:: What needs to be done ::
Look through the entries below and count the lines with the word "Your" in them; give only the number.

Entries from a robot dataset
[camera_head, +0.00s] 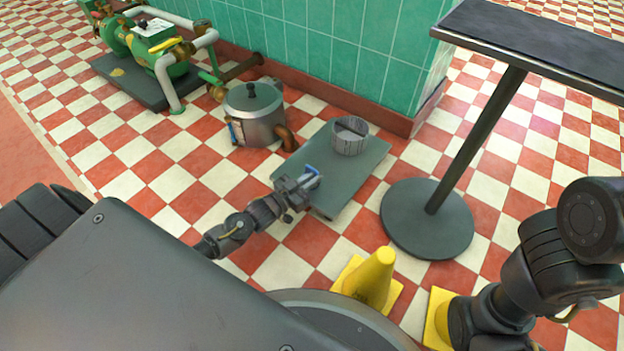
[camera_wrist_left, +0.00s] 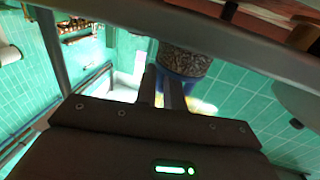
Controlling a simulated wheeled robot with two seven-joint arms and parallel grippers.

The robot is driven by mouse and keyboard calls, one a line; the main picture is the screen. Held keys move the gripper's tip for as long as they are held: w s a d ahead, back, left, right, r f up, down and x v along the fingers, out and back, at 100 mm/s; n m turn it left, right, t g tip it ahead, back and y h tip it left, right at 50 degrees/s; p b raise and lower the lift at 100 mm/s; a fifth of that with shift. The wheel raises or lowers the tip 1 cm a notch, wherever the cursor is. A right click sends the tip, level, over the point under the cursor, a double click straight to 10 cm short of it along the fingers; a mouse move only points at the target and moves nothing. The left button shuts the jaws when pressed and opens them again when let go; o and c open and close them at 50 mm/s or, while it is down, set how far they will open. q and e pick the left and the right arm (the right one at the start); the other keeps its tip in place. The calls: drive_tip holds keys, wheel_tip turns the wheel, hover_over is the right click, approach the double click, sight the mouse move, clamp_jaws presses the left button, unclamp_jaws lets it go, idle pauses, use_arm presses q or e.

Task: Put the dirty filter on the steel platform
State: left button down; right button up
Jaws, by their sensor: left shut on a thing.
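My left gripper (camera_head: 304,181) is over the near left edge of a grey flat platform (camera_head: 365,170), which I take as the steel platform. It is shut on a small thing with a blue part (camera_head: 312,171). In the left wrist view this is a dark, mottled cylinder (camera_wrist_left: 186,62) with a blue end, at the fingertips (camera_wrist_left: 163,85); I take it as the dirty filter. I cannot tell whether it touches the platform. A round grey slatted container (camera_head: 350,138) stands at the platform's far end. My right arm shows at the right; its gripper does not show.
A steel pot (camera_head: 255,118) with a lid and brown pipe stands left of the platform. Green pump machinery (camera_head: 150,50) is farther back. A dark table (camera_head: 545,45) on a round base (camera_head: 428,222) stands at the right. A yellow cone (camera_head: 370,275) is in front. The platform's middle is clear.

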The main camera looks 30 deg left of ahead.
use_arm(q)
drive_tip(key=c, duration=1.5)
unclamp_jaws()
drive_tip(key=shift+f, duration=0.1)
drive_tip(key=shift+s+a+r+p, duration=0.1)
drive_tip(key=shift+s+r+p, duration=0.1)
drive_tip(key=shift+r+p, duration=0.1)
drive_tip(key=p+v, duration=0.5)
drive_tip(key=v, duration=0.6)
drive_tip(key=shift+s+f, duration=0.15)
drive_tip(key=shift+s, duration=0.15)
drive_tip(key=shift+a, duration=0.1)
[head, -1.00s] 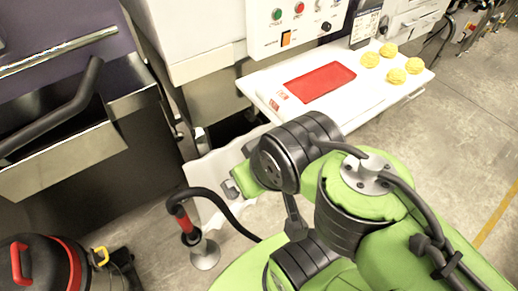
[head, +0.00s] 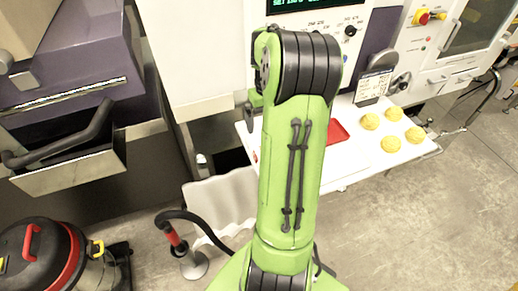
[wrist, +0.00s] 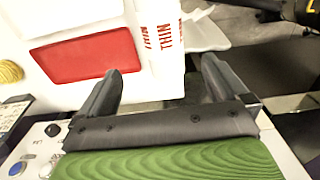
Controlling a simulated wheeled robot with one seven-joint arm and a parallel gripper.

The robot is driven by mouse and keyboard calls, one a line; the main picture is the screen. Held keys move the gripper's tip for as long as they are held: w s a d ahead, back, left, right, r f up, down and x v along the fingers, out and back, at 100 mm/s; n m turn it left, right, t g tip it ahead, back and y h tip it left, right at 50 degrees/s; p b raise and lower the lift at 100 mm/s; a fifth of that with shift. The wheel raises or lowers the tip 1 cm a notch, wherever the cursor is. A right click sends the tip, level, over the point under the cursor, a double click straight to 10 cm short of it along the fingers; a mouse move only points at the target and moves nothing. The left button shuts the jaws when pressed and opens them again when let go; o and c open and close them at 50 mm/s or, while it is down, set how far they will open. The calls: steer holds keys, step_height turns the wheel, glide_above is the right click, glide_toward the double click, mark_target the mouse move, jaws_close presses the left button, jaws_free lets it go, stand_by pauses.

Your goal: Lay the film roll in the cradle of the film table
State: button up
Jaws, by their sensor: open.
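My gripper (wrist: 168,78) is open and empty in the wrist view, its two dark fingers apart over the edge of a white board. In the head view my raised arm hides it.
The white board (head: 345,178) carries a red mat (wrist: 88,56) and several yellow round pieces (head: 392,113). A control panel (wrist: 30,160) lies close below my gripper. A red-and-black vacuum cleaner (head: 45,255) stands at lower left. Grey floor is clear at right.

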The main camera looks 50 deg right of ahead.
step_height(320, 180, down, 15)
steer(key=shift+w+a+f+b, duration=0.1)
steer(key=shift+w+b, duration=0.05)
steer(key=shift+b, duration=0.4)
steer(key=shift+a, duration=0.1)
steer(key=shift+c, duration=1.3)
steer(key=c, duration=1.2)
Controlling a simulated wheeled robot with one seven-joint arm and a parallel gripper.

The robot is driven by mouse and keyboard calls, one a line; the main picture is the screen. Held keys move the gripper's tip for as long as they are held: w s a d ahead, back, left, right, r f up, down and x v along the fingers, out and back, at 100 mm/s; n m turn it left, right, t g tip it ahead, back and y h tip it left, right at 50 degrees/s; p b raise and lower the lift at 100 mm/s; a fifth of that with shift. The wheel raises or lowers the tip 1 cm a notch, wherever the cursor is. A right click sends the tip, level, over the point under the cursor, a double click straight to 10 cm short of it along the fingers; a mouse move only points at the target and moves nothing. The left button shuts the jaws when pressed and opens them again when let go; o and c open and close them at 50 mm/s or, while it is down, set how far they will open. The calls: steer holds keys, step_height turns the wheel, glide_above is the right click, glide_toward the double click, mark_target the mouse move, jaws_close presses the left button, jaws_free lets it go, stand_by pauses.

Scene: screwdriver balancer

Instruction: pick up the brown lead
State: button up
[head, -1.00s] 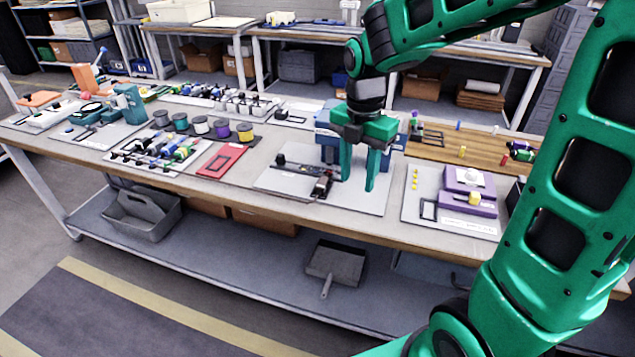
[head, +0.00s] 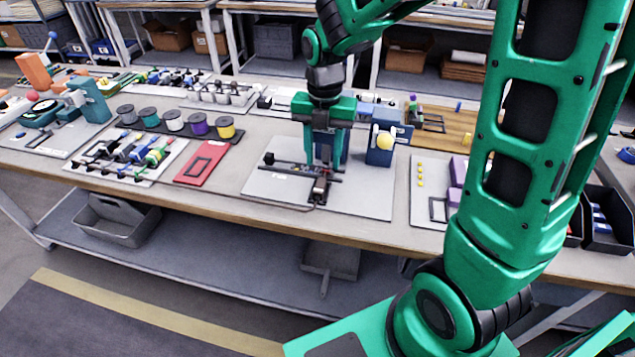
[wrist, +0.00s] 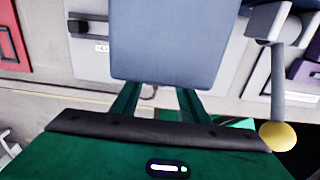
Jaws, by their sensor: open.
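A thin brown lead (head: 290,206) seems to run from the front of a small black clamp fixture (head: 318,189) along the front of a light grey mat (head: 362,205). It is very thin, and I cannot tell its ends apart. My gripper (head: 322,166) is open and points down over the mat, behind the clamp fixture, with nothing visible between its fingers. In the wrist view, the fingers (wrist: 158,93) show below a large blue-grey box face (wrist: 165,40). A small dark curved bit shows between them, possibly part of the lead.
A blue box (head: 380,157) with a yellow-knobbed lever (head: 384,141) stands close right of my gripper. The knob also shows in the wrist view (wrist: 278,136). A red tray (head: 203,162) lies left of the mat, with several spools behind it. The mat's front right part is clear.

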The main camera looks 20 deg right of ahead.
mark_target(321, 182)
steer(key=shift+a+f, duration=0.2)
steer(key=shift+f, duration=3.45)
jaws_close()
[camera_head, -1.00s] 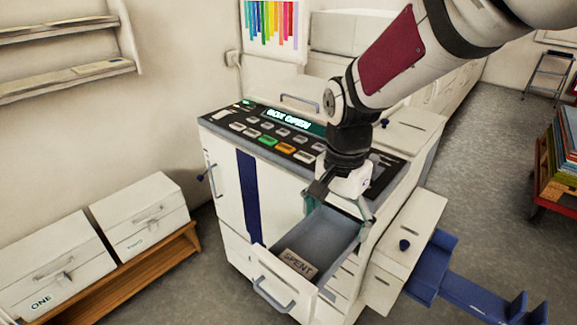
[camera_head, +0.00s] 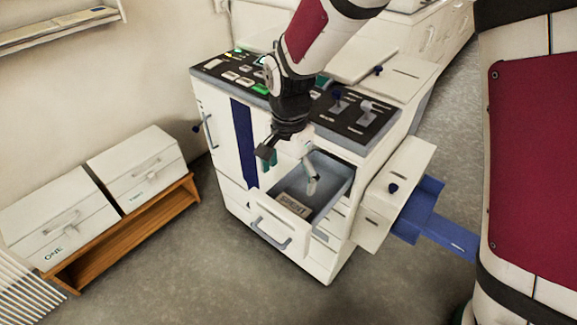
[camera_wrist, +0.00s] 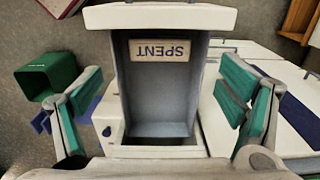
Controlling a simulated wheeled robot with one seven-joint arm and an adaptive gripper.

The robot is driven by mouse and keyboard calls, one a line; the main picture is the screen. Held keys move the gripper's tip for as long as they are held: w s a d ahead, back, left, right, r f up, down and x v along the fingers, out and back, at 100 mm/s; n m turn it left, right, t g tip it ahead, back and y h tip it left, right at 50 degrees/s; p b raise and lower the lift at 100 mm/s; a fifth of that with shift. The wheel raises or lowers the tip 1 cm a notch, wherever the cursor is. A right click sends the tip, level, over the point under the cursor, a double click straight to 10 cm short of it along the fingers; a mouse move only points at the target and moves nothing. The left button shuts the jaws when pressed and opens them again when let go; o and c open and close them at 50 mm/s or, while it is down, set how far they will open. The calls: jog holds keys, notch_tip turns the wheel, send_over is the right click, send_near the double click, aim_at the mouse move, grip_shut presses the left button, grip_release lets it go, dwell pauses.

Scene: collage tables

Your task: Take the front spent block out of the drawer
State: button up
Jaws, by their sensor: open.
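The open drawer (camera_head: 328,209) sticks out of the front of the white machine. A pale block marked SPENT (camera_head: 293,202) lies inside at the drawer's front end. In the wrist view the same block (camera_wrist: 160,50) lies against the front wall, and the rest of the drawer floor (camera_wrist: 160,110) is bare. My gripper (camera_head: 289,172) is open and empty above the drawer. In the wrist view its green-padded fingers (camera_wrist: 158,105) are spread wide on either side of the drawer, apart from the block. Only one block shows.
A control panel (camera_head: 350,112) tops the machine. A blue tray (camera_head: 425,205) juts out on its right side. Two white boxes (camera_head: 135,165) stand on a wooden bench at left. A green bin (camera_wrist: 48,75) shows in the wrist view. The floor before the drawer is clear.

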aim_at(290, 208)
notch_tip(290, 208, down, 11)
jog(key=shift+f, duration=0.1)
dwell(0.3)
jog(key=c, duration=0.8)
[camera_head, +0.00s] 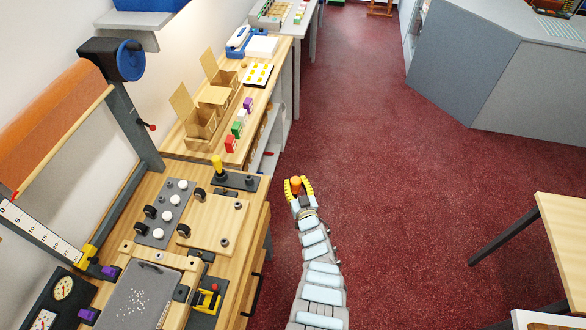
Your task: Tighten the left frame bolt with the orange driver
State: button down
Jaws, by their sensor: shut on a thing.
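My gripper (299,187), with yellow fingers, is shut on an orange thing (295,181), which looks like the top of the orange driver's handle. The rest of it is hidden by the fingers and the arm. My gripper is over the red floor, just right of the wooden workbench (258,215) and clear of it. A wooden frame (172,261) around a grey panel (140,297) lies on the near part of the bench. Small dark fittings show around the frame, but I cannot tell which is the left frame bolt.
A yellow-handled tool (217,165) stands upright in a dark rack (243,182) on the bench. A wooden plate (210,220) and a dark board with white knobs (166,212) lie nearby. A grey post (133,120) rises at the left.

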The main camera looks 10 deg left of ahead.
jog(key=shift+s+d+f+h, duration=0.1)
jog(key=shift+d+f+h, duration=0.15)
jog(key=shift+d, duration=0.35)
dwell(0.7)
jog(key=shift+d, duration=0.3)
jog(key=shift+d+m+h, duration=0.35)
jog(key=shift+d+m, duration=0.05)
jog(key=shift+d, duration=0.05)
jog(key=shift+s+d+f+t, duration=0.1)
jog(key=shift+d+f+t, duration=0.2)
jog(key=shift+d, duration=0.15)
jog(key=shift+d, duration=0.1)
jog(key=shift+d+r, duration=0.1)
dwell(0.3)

:: Solution for this problem ::
3